Why Vanguard thinks 30 per cent is the sweet spot for home bias

Canadians are shedding their much-maligned home bias, but they're still well above the 30 per cent that Vanguard says strikes the right balance

Why Vanguard thinks 30 per cent is the sweet spot for home bias

Canadian investors are often called out for their home bias. Canada represents just 3 per cent of the total market capitalization in global equities, yet Canadians on average hold over 50 per cent Canadian equities. We’re frequently told that this overweight to Canada is holding our performance back, leaving us overexposed to those standby Canadian sectors of energy, financials, and natural resources and underexposed to massive growth areas like technology or healthcare.

Advocates for greater diversification may then be heartened to learn that Canadians are allocating away from Canada. According to global research on home bias in developed markets conducted by Vanguard, Canadians have trimmed their home bias from a 67 per cent allocation to Canadian equities in 2012 to a 50 per cent Canadian allocation in 2024. Canadians have shed their home bias at a faster rate than their Australian, Japanese, or American counterparts. However that 50 per cent average still sits well above what Vanguard sees as the ideal level of home bias: 30 per cent.

“30 per cent leads to the lowest variability. A 30/70 allocation is the minimum variance portfolio,” says Ashish Dewan, portfolio consultant and product specialist at Vanguard and one of the authors of the report. “There’s also Canadians’ preference for the familiar and the deeper understanding it brings. There’s also some tax benefits for investors seeking higher distributions because Canadian stocks tend to have a higher distribution rate.”

That combination of familiarity, distribution rates, and tax incentives are some of the core reasons that Canadians still have such a strong home bias — according to Dewan.
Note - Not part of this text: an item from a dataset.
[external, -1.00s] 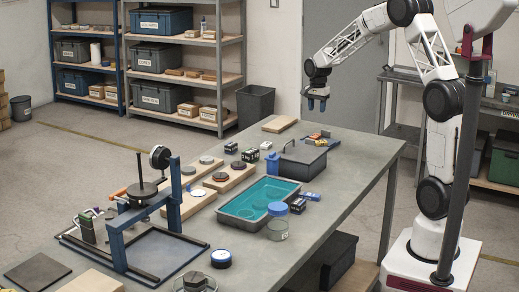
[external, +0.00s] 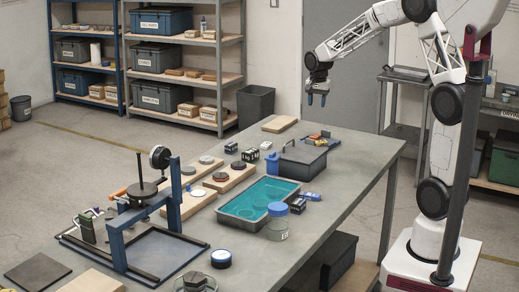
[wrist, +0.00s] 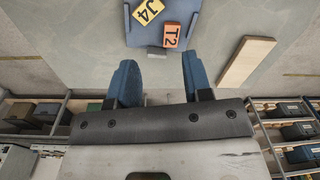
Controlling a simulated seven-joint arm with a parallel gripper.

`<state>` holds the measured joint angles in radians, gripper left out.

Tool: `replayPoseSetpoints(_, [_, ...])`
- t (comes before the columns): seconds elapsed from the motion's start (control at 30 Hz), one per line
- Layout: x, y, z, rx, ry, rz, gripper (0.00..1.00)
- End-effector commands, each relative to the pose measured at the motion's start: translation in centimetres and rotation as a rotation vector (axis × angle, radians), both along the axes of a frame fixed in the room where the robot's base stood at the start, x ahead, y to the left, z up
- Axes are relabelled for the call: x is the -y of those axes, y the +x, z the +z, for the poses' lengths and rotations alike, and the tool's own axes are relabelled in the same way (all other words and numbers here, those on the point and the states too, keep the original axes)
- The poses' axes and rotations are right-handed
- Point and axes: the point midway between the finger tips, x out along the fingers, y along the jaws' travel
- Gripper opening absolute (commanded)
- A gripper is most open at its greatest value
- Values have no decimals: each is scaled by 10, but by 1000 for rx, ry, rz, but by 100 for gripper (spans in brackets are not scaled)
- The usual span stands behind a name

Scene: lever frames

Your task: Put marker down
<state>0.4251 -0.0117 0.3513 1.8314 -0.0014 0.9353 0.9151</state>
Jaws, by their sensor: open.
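My gripper (external: 317,100) is open and hangs in the air above the far end of the workbench. In the wrist view, nothing shows between its two blue fingers (wrist: 164,80). A yellow tile marked J4 (wrist: 148,11) and an orange tile marked T2 (wrist: 171,35) lie on a shallow blue tray (wrist: 196,34), beyond the fingertips. The tiles look like small flat markers. In the external view they are tiny patches of colour at the far end of the bench, too small to read. No pen-shaped marker can be made out.
A wooden board (wrist: 246,62) lies on the bench beside the tray. A dark lidded box with a handle (external: 302,160) and a teal-lined tray (external: 226,215) stand nearer along the workbench (external: 335,195). Shelves with bins stand behind.

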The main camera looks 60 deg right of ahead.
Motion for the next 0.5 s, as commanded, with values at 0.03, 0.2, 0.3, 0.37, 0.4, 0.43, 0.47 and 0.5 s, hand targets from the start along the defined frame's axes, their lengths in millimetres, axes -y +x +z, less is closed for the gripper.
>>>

That bias, however, has resulted in more significant sector concentration with Canada’s leading sectors taking up an outsized share in Canadian portfolios. Compared to global markets, Canada tends to be highly concentrated. Even as US stocks come under scrutiny for their growing concentration in a few names, Dewan says that US markets offer far more broad sector and subsector diversification than Canada does.
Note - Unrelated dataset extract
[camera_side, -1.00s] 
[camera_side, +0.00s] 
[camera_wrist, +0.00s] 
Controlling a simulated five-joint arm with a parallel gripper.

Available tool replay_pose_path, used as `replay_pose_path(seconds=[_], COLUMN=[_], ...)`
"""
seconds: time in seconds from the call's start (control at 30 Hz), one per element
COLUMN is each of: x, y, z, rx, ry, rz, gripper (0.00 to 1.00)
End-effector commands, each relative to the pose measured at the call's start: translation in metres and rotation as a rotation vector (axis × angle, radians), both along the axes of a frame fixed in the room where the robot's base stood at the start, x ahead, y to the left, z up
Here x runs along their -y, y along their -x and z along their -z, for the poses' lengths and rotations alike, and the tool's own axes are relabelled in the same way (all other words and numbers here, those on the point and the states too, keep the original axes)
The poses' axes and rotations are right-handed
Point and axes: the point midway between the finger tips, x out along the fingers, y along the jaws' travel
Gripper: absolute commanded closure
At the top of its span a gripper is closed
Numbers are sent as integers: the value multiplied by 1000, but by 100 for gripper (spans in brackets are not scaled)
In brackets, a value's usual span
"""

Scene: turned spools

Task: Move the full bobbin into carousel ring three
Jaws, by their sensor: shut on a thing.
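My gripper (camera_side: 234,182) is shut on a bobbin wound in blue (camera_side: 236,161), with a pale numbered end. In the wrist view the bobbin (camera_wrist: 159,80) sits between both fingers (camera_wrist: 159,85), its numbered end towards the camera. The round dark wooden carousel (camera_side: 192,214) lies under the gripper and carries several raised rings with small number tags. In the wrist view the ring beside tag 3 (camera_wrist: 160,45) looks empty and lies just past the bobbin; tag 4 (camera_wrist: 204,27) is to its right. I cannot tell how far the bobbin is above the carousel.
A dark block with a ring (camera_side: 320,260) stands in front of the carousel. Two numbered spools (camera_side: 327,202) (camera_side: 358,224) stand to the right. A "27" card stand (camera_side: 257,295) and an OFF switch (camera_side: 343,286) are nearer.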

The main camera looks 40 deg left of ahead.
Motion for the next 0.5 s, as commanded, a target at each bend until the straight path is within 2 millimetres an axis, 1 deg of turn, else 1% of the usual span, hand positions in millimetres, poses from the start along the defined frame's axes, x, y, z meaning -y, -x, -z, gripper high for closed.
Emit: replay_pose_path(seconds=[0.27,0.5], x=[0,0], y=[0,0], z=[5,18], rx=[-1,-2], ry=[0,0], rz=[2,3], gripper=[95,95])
That concentration, Dewan says, could have contributed to lower risk-adjusted returns. It also leaves Canadians more exposed to risks associated with divergent central bank policy and geopolitical risk.

The downturn in Canadian home bias, however, represents a recognition by investors that they are overexposed to certain risks through their overweight to Canadian equities. Some of that shift away from Canada, however, can also be explained by the remarkable outperformance of US equity markets. Dewan speculates that most of Canadian investors’ allocation away from Canada has been an allocation to US equity markets.
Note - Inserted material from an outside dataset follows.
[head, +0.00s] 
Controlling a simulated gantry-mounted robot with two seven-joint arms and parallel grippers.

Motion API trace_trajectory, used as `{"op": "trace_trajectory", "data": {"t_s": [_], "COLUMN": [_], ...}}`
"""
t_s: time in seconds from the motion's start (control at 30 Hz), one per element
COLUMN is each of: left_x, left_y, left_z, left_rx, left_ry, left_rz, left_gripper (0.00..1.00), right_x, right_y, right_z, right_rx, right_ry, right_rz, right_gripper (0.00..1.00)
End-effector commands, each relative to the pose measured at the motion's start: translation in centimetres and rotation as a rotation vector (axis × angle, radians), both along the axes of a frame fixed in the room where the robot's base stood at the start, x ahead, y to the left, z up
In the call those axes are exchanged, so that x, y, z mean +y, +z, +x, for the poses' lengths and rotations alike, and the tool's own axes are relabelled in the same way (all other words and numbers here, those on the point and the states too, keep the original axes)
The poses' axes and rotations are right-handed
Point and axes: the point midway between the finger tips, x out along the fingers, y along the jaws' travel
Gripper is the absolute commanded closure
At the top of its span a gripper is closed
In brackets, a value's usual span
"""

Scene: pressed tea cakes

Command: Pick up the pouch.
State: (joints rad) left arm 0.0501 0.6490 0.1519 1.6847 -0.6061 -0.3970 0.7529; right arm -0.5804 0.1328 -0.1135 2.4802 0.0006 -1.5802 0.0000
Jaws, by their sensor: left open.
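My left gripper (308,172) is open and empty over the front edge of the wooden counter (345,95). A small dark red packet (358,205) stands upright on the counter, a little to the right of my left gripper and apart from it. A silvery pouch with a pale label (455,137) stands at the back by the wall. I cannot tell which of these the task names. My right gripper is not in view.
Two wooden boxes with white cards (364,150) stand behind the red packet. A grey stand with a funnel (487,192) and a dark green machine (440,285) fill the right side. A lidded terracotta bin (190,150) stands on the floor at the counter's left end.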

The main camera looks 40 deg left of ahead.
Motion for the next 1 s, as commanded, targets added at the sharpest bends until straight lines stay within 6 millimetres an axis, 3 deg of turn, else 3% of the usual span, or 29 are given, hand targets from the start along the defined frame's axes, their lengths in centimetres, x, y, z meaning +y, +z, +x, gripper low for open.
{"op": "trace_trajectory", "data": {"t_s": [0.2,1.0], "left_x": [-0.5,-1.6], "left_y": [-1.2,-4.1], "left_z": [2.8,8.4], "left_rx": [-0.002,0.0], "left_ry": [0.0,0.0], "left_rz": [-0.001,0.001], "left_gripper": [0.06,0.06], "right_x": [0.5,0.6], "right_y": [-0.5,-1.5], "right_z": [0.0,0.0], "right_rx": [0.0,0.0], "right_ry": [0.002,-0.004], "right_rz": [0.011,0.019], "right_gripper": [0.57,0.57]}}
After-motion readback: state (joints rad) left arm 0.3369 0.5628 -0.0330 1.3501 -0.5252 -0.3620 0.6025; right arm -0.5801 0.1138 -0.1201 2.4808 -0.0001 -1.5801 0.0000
There has also been a huge degree of innovation in investment tools and vehicles over the past 12 years. Canadians have more ETFs and other investment funds designed to access specific niche markets or specific investment strategies. DIY investing has also become more popular, with many younger Canadian investors allocating more globally and agnostically. However, Dewan cautions against DIY investors overestimating their skills. He says that the focus around home bias should largely be one based on best practices and principles. He believes a 30 per cent allocation to Canada and a 70 per cent global allocation can offer a principled, low-variation approach.

As advisors talk to their clients about any existing home bias they may have, Dewan thinks that global context and an understanding of the strategic value of Canadian assets are crucial considerations that need to be mentioned.

“Canadian stocks are a small percentage of global markets, around 2.7 per cent. So there should be a specific case to overinvest,” Dewan says. “The way advisors could educate some of their clients is through the concept of volatility. Returns are a weighted average, and standard deviation is not a weighted average because lower correlations impact standard deviation. So when you have Canadian markets and global markets, we’ve found that the ideal mix for weathering the ups and downs of the market is that 30 per cent allocation to Canada.”